| STORED DATA |

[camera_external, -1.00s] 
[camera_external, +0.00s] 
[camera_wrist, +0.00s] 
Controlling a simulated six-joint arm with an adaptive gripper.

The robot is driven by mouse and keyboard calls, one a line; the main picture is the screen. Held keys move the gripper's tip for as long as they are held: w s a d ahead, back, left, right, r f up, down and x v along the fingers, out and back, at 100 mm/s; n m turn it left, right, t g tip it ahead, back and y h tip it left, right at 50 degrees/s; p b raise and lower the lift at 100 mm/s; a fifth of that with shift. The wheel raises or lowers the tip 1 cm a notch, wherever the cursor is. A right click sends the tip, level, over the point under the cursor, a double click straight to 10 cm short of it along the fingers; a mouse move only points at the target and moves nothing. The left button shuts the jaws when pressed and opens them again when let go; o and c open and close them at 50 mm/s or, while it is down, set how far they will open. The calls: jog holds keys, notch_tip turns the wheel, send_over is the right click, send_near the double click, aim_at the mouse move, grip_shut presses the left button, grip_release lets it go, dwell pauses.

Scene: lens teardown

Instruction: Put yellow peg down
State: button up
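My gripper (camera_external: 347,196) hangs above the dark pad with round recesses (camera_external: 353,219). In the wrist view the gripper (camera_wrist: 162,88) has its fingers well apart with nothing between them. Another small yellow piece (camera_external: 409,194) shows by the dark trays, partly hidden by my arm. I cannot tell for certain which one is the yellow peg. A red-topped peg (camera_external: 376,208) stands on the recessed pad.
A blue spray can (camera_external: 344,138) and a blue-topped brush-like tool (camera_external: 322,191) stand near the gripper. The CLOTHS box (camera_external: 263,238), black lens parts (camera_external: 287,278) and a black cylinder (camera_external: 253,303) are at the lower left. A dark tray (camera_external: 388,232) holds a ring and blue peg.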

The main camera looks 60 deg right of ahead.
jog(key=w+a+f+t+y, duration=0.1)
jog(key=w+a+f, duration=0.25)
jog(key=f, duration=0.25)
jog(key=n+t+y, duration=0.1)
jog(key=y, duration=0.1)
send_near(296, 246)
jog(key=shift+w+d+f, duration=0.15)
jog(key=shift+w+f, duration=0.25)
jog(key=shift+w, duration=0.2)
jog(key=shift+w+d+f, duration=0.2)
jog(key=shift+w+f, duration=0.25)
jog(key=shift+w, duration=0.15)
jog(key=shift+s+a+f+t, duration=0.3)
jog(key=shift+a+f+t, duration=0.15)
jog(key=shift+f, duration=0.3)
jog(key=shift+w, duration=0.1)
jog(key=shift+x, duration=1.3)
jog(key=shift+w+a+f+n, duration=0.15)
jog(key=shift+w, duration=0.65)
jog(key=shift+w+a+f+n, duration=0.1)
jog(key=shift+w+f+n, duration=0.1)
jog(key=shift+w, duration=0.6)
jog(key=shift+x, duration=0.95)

| TO DO |
From the line that contains "Scene: lens teardown" through the line that contains "Instruction: Put yellow peg down", reproduce every line exactly, both end lines included.

| THE OUTPUT |
Scene: lens teardown

Instruction: Put yellow peg down

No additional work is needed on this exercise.